What the task requires — Transcribe, exactly as they appear, the line that contains "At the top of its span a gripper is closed", the line that contains "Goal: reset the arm", and every line in between, and nothing else.

--- Start Task data ---

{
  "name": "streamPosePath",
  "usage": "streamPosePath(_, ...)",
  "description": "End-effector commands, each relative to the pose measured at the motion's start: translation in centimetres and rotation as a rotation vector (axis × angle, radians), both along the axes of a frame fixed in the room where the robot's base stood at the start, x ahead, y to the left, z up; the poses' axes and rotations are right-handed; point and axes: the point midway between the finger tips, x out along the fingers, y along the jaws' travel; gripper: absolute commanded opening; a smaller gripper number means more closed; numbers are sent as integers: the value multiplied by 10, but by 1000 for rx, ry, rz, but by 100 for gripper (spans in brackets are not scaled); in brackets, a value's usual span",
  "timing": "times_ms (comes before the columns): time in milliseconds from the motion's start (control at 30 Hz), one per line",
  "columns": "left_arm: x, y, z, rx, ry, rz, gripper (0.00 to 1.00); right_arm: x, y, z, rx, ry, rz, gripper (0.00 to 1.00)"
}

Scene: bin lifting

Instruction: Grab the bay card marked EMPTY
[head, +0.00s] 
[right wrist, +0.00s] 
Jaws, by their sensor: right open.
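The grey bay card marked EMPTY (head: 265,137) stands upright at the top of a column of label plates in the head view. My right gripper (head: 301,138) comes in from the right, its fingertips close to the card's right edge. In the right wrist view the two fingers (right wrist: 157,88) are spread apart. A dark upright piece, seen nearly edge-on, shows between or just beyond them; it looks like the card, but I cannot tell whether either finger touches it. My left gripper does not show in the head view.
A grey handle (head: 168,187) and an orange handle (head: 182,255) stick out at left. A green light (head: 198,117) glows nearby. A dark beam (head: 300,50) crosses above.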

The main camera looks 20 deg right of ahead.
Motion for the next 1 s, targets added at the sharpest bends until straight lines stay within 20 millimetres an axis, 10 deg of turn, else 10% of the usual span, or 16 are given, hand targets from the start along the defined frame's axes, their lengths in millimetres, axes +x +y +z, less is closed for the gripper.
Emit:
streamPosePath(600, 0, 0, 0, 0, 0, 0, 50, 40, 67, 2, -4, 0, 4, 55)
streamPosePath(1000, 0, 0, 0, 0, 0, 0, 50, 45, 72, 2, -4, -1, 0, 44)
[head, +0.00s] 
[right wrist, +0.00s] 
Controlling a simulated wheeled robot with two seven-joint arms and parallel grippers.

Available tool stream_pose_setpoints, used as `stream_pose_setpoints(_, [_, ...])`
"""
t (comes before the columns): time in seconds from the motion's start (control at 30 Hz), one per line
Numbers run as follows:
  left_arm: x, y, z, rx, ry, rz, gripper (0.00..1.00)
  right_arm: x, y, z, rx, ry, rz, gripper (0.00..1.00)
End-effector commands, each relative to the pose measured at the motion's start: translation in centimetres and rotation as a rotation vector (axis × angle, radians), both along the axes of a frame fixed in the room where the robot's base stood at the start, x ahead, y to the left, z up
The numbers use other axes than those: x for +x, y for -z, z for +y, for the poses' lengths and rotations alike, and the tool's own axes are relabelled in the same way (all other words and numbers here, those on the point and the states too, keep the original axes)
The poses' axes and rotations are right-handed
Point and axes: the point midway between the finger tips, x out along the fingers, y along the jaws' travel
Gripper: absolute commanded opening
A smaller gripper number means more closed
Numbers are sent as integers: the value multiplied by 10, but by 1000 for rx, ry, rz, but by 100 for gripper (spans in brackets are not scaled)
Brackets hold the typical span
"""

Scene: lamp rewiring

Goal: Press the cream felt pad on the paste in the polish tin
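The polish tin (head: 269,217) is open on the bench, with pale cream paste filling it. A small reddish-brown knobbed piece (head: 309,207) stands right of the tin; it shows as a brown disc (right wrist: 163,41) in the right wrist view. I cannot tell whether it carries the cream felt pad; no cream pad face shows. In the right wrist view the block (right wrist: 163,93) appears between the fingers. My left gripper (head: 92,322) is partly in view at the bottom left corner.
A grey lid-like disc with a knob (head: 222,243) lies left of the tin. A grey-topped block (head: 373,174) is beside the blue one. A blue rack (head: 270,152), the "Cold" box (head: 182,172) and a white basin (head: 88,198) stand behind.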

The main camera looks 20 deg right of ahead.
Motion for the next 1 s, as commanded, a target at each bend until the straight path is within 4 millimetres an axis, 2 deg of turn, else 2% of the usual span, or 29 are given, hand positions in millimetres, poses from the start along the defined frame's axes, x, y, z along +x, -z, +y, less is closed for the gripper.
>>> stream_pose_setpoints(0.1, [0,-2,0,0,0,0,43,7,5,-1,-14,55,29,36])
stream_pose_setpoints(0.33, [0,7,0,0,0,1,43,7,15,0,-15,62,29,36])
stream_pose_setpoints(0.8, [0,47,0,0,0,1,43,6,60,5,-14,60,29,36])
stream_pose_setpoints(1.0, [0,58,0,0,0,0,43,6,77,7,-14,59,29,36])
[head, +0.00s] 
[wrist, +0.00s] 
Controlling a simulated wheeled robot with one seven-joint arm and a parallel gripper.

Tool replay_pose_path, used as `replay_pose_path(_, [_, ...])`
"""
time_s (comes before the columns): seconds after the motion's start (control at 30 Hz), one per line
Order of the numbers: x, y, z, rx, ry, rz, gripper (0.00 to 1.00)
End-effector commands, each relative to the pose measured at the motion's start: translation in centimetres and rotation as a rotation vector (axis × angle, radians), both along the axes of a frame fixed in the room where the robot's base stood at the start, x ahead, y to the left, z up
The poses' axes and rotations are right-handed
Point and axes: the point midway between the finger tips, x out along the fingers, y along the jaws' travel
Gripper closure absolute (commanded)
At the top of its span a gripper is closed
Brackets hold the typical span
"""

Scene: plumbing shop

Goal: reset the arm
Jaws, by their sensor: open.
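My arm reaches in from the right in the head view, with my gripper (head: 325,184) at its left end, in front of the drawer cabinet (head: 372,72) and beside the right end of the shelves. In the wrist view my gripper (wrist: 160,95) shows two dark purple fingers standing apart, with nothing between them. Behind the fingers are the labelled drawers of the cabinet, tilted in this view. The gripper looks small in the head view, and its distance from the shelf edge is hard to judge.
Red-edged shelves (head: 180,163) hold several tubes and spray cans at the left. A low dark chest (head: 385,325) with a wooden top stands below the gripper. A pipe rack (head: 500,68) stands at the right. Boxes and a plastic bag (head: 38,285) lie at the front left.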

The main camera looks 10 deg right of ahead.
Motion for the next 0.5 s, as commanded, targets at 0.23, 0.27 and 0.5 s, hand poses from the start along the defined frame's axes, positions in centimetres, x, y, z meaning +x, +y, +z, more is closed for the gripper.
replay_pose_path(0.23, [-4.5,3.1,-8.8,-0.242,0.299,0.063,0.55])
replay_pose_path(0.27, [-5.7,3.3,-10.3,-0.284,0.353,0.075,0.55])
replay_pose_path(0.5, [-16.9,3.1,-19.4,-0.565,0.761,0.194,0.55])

--- End Task data ---

Complete output —
At the top of its span a gripper is closed
Brackets hold the typical span
"""

Scene: plumbing shop

Goal: reset the arm

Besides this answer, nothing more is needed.